It was the original intention to call this rendezvous “Camp Union,” but Captain E. C. Williams, Captain J. P. Knipe and others very appropriately changed the name in honor of the patriotic and beloved Governor of Pennsylvania.

When the war broke out in all its suddenness, and Washington was cut off from the loyal States of the North by the riotous proceedings at Baltimore, there was an utter lack of military organization in Pennsylvania. The military system of the State had decayed and aside from Philadelphia and Pittsburgh, there were very few military companies in the State fully armed and equipped. Of these only a few contained the minimum number of thirty-two men. But, as the appeal for men was disseminated through the towns and villages of the interior counties, the officers of such military companies as did exist very promptly rallied their men and tendered their services to the Governor.

Ringgold Light Artillery, Captain McKnight, of Reading; the Logan Guards, Captain Selheimer, of Lewistown; the Washington Artillery, Captain Wren, and the National Light Infantry, Captain McDonald, both of Pottsville, and the Allen Rifles, Captain Yeager, of Allentown, were the first to offer their services in an armed and disciplined condition for immediate action. When the Ringgold Light Artillery, numbering one hundred and two men, reached Harrisburg and word was sent to the Secretary of War of the presence of so strong a company at the State Capital, he at once telegraphed for its immediate presence in Washington, but for prudence the order was suppressed.

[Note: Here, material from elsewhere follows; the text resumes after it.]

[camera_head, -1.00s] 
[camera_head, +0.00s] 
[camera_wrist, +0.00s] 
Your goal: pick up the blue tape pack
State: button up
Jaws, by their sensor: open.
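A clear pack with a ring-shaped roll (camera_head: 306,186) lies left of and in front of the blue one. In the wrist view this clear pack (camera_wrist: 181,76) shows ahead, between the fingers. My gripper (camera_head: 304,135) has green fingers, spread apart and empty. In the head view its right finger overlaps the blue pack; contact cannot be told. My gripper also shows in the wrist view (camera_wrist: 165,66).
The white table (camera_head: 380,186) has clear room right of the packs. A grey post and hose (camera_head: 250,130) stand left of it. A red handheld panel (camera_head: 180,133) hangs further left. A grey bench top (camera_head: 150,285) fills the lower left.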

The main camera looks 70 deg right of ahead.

On the morning of the 18th, the day Camp Curtin was established, a detachment of Company H, Fourth United States Artillery, numbering fifty, arrived from the West, in command of Lieutenant Pemberton.

The five volunteer companies, first to report at Camp Curtin, were promptly mustered into the United States service by Captain, afterwards Colonel Seneca G. Simmons, of the Seventh United States Infantry, and the regulars, mentioned above, and these volunteers departed on the same train for Fort McHenry, to assist in the defense of Washington.

The volunteers marched through Baltimore, then filled with Southern sympathizers, ready and eager to obstruct their passage through the city. On leaving the cars at Bolton station to march to the Camden station, a battalion was formed. As the march began the Baltimore police appeared in large force, headed by Marshall Kane, followed by a mob, who at once attacked the volunteers and were countenanced by the police sent to give safe conduct through the city. The troops were ordered to maintain their discipline.

When in the center of the city, the regulars under Lieutenant Pemberton marched off toward Fort McHenry leaving the volunteers to pursue their march to Camden station. This seemed to be a signal to the mob, and at once the air was filled with flying missiles, while every species of oath and imprecation were flung at the volunteers as they marched forward. Not a man made a reply, but steadily, sternly, and undauntedly the five companies of Pennsylvanians moved over the cobble-stoned streets of the city. At every step the mob increased, but with unblanched faces and martial step the brave men never for one moment wavered, marching like veterans as the mob gave way before and around them as they forced their passage to the depot.

The mob believed that a portion of the Logan Guards carried loaded guns, because their half-cocked pieces displayed percussion caps, but in reality there was not a load of powder and ball in the entire five companies. Nevertheless, the feint of displaying the caps, which was done partly as a jest on leaving the cars at Bolton Station, saved the men from the bloody attack which was hurled the next day at the force of Massachusetts troops passing through the city. As it was, when the troops were boarding the cars at Camden station, the infuriated rabble who had dogged their steps, hurled bricks, stones, clubs and mud into their disorganized ranks, without, fortunately, injuring a single volunteer.

Attempts were made to throw the cars from the track, to detach the locomotive, and even to break the driving mechanism of the engine, all of which failed, and the train pulled out of the station amid the demoniac yells of the disappointed ruffians whose thirst for blood was now aroused to a savage fury.

The solicitude of Governor Curtin for the safe transportation of these troops through Baltimore was intense. He remained at the telegraph office in Harrisburg receiving dispatches which depicted the stirring scenes in the streets of Baltimore. When it was finally announced that the trains had passed out of reach of their assailants with the men safely aboard, he emphatically declared that not another Pennsylvania soldier should march through Baltimore unarmed, but fully prepared to defend himself.